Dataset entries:

========

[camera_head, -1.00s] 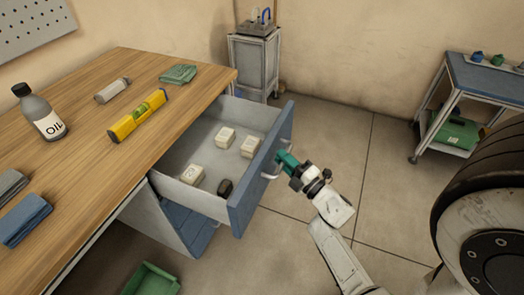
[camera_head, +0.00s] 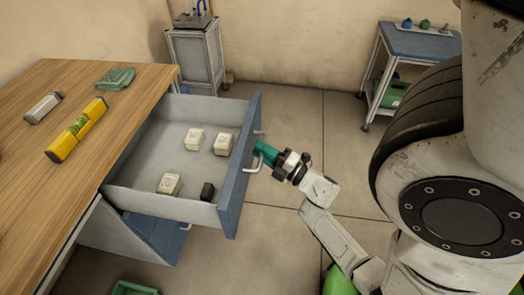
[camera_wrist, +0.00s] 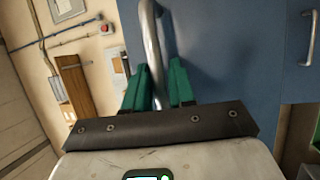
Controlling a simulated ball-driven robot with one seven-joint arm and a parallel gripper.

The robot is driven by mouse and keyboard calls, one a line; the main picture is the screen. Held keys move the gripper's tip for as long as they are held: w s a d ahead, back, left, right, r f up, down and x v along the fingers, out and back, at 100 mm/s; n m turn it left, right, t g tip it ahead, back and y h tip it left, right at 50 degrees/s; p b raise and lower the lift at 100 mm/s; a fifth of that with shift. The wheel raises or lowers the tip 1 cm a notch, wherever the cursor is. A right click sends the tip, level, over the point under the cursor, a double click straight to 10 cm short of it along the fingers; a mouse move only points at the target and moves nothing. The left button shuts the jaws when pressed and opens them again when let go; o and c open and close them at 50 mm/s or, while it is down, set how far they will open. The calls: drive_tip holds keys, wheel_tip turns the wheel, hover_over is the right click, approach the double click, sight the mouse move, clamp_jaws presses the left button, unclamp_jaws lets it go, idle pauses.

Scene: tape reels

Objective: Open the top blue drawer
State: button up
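The top blue drawer (camera_head: 238,170) of the wooden-topped workbench stands well open, its blue front facing right. In the wrist view its blue front (camera_wrist: 235,50) fills the upper right. Its metal handle (camera_wrist: 151,40) runs down between the green fingers of my gripper (camera_wrist: 159,88), which look closed around it. In the head view my gripper (camera_head: 261,152) is at the handle (camera_head: 254,165), outside the drawer front. Part of the handle is hidden by the fingers.
Inside the drawer lie several pale boxes (camera_head: 170,184) and a dark object (camera_head: 207,191). A yellow level (camera_head: 76,130) lies on the bench top (camera_head: 50,190). Open floor (camera_head: 300,120) lies beyond the drawer.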

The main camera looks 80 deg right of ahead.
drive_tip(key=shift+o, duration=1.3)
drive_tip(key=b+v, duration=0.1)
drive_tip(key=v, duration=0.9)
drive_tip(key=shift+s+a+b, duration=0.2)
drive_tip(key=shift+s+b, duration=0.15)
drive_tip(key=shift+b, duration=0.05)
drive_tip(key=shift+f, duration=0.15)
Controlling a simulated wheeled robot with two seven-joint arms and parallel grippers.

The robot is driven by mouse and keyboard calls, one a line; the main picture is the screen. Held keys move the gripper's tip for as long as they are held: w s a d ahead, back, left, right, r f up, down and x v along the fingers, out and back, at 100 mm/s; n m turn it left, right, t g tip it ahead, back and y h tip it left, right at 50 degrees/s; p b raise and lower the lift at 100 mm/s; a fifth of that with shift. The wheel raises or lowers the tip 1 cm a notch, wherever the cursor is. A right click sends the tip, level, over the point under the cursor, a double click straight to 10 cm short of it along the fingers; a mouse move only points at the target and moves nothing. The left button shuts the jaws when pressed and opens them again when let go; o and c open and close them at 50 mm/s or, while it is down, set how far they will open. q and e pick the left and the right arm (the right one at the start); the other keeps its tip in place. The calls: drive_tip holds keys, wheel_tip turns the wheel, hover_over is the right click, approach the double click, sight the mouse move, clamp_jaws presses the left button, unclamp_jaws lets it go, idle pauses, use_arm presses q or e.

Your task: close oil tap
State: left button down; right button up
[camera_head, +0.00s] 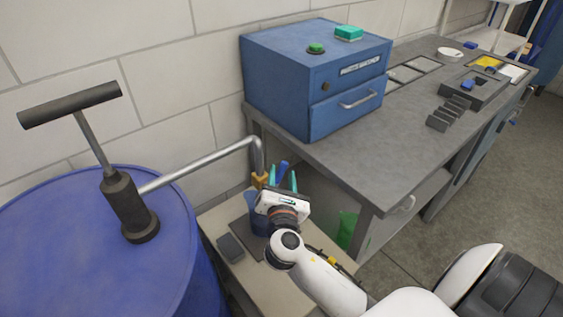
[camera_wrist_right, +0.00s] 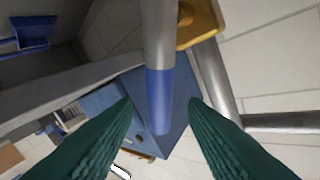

========

* [REQUIRED TASK] Set down the complete material exactly, but do not include the images.

* [WRITTEN SOLUTION]
[camera_head, -1.00s] 
[camera_head, +0.00s] 
[camera_wrist, +0.00s] 
Controlling a simulated ball-driven robot with one seven-joint arm and a parallel gripper.

The robot is driven by mouse and keyboard calls, one a line; the main picture is the screen. Held keys move the gripper's tip for as long as they are held: w s a d ahead, back, left, right, r f up, down and x v along the fingers, out and back, at 100 mm/s; n m turn it left, right, t g tip it ahead, back and y h tip it left, right at 50 degrees/s; p b raise and lower the lift at 100 mm/s; a fifth of that with shift. The wheel raises or lowers the tip 1 cm a notch, wherever the cursor is. A right click sends the tip, level, over the point under the cursor, a double click straight to 10 cm short of it along the fingers; a mouse move only points at the target and moves nothing. The left button shuts the jaws when pressed and opens them again when let go; o and c open and close them at 50 mm/s or, while it is down, set how far they will open. The calls: drive_tip holds keys, wheel_tip turns the wheel, hover_over is the right click, approach the double click, sight the mouse move, clamp_jaws presses the left button, unclamp_jaws lets it go, idle pauses.

Scene: tape reels

Objective: Open the top blue drawer
State: button up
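The top blue drawer (camera_head: 238,170) of the wooden-topped workbench stands well open, its blue front facing right. In the wrist view its blue front (camera_wrist: 235,50) fills the upper right. Its metal handle (camera_wrist: 151,40) runs down between the green fingers of my gripper (camera_wrist: 159,88), which look closed around it. In the head view my gripper (camera_head: 261,152) is at the handle (camera_head: 254,165), outside the drawer front. Part of the handle is hidden by the fingers.
Inside the drawer lie several pale boxes (camera_head: 170,184) and a dark object (camera_head: 207,191). A yellow level (camera_head: 76,130) lies on the bench top (camera_head: 50,190). Open floor (camera_head: 300,120) lies beyond the drawer.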

The main camera looks 80 deg right of ahead.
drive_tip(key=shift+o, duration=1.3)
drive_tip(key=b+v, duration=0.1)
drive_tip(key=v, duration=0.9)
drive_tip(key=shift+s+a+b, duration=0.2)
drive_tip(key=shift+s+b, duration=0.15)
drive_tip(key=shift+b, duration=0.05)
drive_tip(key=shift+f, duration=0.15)
Controlling a simulated wheeled robot with two seven-joint arms and parallel grippers.

The robot is driven by mouse and keyboard calls, one a line; the main picture is the screen. Held keys move the gripper's tip for as long as they are held: w s a d ahead, back, left, right, r f up, down and x v along the fingers, out and back, at 100 mm/s; n m turn it left, right, t g tip it ahead, back and y h tip it left, right at 50 degrees/s; p b raise and lower the lift at 100 mm/s; a fifth of that with shift. The wheel raises or lowers the tip 1 cm a notch, wherever the cursor is. A right click sends the tip, level, over the point under the cursor, a double click straight to 10 cm short of it along the fingers; a mouse move only points at the target and moves nothing. The left button shuts the jaws when pressed and opens them again when let go; o and c open and close them at 50 mm/s or, while it is down, set how far they will open. q and e pick the left and the right arm (the right one at the start); the other keeps its tip in place. The calls: drive_tip holds keys, wheel_tip turns the wheel, hover_over is the right click, approach the double click, sight the mouse move, clamp_jaws presses the left button, unclamp_jaws lets it go, idle pauses, use_arm presses q or e.

Your task: close oil tap
State: left button down; right button up
[camera_head, +0.00s] 
[camera_wrist_right, +0.00s] 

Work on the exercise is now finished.